Yesterday's post led to an interesting Twitter thread last evening, which included a suggestion to reanalyse the data to determine whether price movements in the Pinnacle head-to-head market might have predictive value in other markets for the same game, specifically in the line market.
So, after classifying games in exactly the same way as I did for the previous post, I calculated the returns that would have accrued to someone wagering in the line market on the Favourite or on the Underdog in each of the different game types. The results are in the table below.
What we find is that, as we found in the previous post, wagering on Underdogs whose head-to-head price shortened between the opening and closing of the market is a profitable proposition. Here, in the line market, we find that it provides a 1.3% ROI, which is slightly less than one-third of what the same strategy provides in the head-to-head market.
In the line market however, there's also a positive ROI to be had by wagering on Favourites whose head-to-head price has shortened. That strategy provided a 3.1% ROI over the period analysed. This contrasts with the small loss that such a strategy was found to incur in the head-to-head market.
If anything then, it appears to make even more sense to follow the money in the line market and wager on whichever team has seen its head-to-head price shorten (provided, of course, that this description doesn't apply to both teams in the same contest). For the Pinnacle data that would result in collects about 53.4% of the time and an overall ROI of about 2.3%.

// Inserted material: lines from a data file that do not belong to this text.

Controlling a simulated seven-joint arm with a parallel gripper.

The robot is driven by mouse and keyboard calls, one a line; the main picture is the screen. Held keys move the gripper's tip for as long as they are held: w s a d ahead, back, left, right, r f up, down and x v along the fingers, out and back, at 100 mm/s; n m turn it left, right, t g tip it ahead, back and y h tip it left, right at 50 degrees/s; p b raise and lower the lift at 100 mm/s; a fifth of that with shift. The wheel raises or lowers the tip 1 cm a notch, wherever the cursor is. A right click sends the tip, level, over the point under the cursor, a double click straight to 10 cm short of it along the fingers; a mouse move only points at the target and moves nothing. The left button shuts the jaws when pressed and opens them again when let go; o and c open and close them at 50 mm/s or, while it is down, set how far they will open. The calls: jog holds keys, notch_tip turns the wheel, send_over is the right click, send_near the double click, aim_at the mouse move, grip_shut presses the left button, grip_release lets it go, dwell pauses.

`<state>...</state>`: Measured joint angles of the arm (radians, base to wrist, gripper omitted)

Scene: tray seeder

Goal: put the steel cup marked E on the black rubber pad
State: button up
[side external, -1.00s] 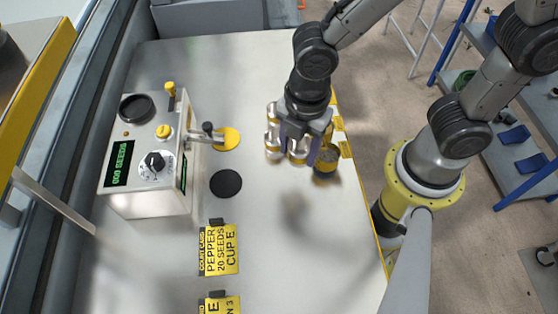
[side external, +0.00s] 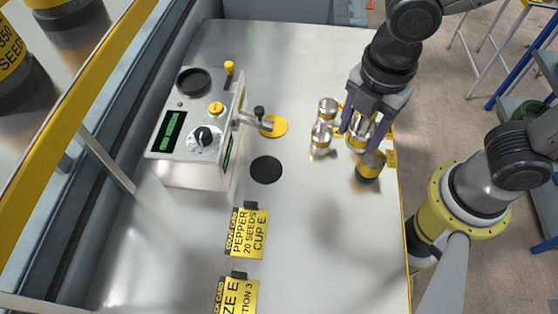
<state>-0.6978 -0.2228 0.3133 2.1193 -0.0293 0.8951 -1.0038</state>
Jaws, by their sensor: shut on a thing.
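My gripper (side external: 360,128) points down at the right of the table and is shut on a steel cup (side external: 359,131) with a yellow band. Its fingers sit on either side of the cup. Whether the cup's base touches the table I cannot tell, and no letter on it is readable. The round black rubber pad (side external: 266,170) lies bare on the table, left of and nearer the camera than my gripper.
Two other steel cups, one behind (side external: 328,107) and one in front (side external: 320,140), stand close left of my gripper. A yellow-banded dark-based cup (side external: 369,166) is just in front. The seeder box (side external: 195,140), its yellow disc (side external: 275,126) and a yellow card (side external: 248,235) are left.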

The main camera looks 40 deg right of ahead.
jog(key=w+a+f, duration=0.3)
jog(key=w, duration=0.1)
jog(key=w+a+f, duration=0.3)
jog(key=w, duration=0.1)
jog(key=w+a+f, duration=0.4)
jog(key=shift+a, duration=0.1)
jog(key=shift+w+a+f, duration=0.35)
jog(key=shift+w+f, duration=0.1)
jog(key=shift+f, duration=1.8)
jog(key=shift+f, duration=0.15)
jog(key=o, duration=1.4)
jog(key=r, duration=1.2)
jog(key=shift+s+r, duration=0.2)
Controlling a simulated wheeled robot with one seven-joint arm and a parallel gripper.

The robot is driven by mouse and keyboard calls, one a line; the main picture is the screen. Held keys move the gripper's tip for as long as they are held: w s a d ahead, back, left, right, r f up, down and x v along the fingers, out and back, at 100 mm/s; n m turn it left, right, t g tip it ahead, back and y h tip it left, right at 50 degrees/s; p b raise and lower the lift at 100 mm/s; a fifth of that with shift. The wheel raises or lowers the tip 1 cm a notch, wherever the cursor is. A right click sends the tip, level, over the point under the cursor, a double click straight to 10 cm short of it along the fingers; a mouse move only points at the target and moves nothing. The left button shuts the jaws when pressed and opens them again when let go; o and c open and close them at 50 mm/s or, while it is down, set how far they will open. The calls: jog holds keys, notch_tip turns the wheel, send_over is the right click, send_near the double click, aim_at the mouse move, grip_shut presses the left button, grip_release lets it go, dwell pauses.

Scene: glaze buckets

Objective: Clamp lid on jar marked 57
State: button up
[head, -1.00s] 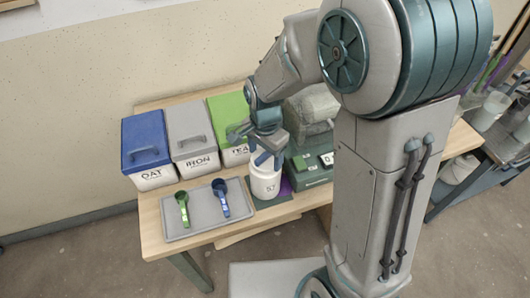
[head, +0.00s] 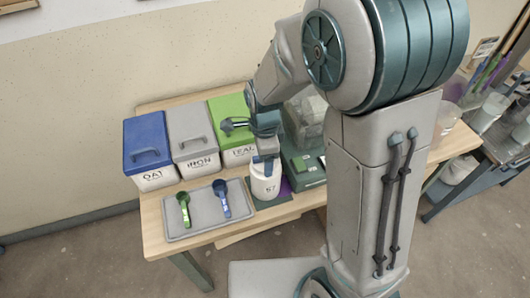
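The white jar marked 57 (head: 265,187) stands upright on a dark green mat (head: 284,211) near the front of the wooden table. My gripper (head: 265,168) points down right over the jar, with its fingers at the jar's top. The fingers are seen nearly edge-on, so the gap between them does not show. The gripper covers much of the jar's top. I cannot make out whether a lid or a clamp is there.
A grey tray (head: 204,229) with a green scoop (head: 184,209) and a blue scoop (head: 222,198) lies left of the jar. Bins with blue (head: 146,140), grey (head: 191,134) and green (head: 225,117) lids stand behind. A green scale (head: 304,169) sits right of the jar.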

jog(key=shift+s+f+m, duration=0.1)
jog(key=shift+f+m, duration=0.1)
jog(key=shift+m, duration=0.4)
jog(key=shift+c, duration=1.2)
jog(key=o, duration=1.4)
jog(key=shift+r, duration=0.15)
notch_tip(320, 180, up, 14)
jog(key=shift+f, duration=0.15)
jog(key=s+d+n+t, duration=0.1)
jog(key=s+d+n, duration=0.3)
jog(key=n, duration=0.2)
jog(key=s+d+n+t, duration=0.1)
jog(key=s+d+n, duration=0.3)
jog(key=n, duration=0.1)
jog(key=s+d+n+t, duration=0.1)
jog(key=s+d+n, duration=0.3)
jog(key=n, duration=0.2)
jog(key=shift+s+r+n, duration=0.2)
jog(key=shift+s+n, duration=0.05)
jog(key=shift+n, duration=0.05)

I'd make a similar caveat here about the generalisability of this result into the future that I did in the previous post: it's based on a smallish sample and there's no replication/holdout. One aspect of today's result that is more appealing than yesterday's, however, is that the returns in the line market are, by their nature, less variable than the returns from wagering on underdogs in the head-to-head market. Still, caution is highly recommended.